An 18" vital area, like you mentioned, is being very gracious, it might be that long, but not that tall, 8-12" being the usual height of the heart and lungs within the body, a full 12" is stretching it even quite a bit...I usually call them 8" --->8" diameter disc at 500yrds=2.0MOA, quite a feat at that distance with a sporting rifle. If you want to hunt with a target rifle, I might just let you, as it would be more punishment than pleasure or advantage, they' re God awful heavy! I now own two ' targets only rifles' [8D], and a few others that probably would do me well in competitions that have hunting denominations in their names, and have handled who knows how many in the past, and comparing them to a hunting rifle is like comparing apples to oranges, yeah, they' re both fruit, but that' s about the stint of it. Most hunting rifles would be lucky to get 2.0MOA at 100yrds, let alone maintain it at 500yrds. Most of the sporting rifles I' ve owned have taken at least $100 in work to drop below 2.0MOA at 400yrds, if they even got there. Also, shooting on a range is constant conditions, exact ranges are known, buck fever isn' t playing in (most br shooters are cooler than ice), the target isn' t moving, there aren' t trees in between you and your target, you' re sitting at a bench over a sandbag or bipod, wind is either minimal or trajectory affect is known, you' re using a 25x glass (too damn close for game-hunting, other than varmints that is), you' re not freezing your butt off or in a tree. Between having very poor conditions compared to range time, and having a rifle that won' t shoot as good of groups at 100yrds as a target rifle would at 3-400yrds, br shooting and hunting are two completely different animals. I can off-hand shoot a factory M-1Garand at 400yrds on 2MOA targets until I' m blue in the face, hit 90% or better, I know, I' ve done it, but I' ll guarantee that over 90% of hunters have never even fired a shot at a paper at 500yrds, most don' t even know what 400yrds looks like, and good they don' t, as they might try something stupid like shoot at a deer at 500yrds because they know their rifle is dead on at 100yrds, 3" low at 200yrds, and the trajectory tables say it should be 55" low at 500yrds, Thank God these idiots plumb miss most of the time.

Also, there are many cartridge/bullet combinations that make outstanding 300yrd or less deer cartridges that are simply NOT good for taking deer at longer ranges. a 400yrd kill shot with a 30-30WCF is unheard of, even if you can lob the bullet out there that far, it' s not going to be in good shape once it gets there to do the job.

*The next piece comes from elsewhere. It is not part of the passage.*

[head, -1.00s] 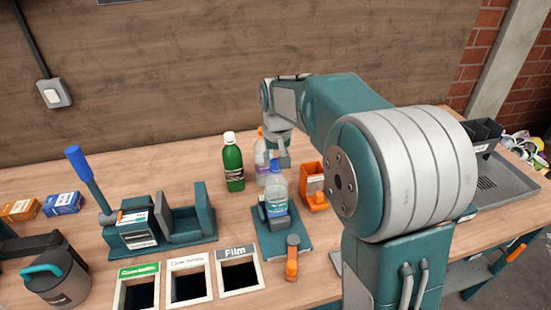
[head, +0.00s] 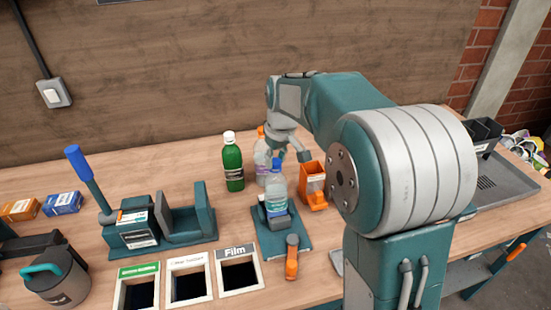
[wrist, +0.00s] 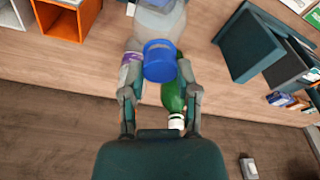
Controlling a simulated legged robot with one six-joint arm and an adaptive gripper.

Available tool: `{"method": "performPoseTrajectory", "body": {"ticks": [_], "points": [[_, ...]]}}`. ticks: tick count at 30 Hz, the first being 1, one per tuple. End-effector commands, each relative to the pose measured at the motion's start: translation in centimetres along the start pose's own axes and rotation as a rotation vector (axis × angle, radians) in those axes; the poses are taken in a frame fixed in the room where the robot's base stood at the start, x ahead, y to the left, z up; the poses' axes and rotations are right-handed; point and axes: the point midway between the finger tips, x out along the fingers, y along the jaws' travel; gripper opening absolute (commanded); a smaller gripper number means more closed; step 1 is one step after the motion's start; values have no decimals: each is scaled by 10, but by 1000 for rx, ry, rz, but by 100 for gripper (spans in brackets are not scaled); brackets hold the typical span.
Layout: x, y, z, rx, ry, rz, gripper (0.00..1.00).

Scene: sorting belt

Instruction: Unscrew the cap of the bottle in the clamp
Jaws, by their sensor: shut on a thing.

No, from a BR standpoint, making a kill zone MOA shot at any range isn' t difficult, but like I said, apples and oranges, I can throw a .308win round out to 1000yrds and know what I' m hitting, I' m 98.2% hits on a 40" target with my sporterized mauser at that range, about 4MOA, and I' d shoot myself, if someone else didn' t, if I ever took a 1000yrd shot on a deer.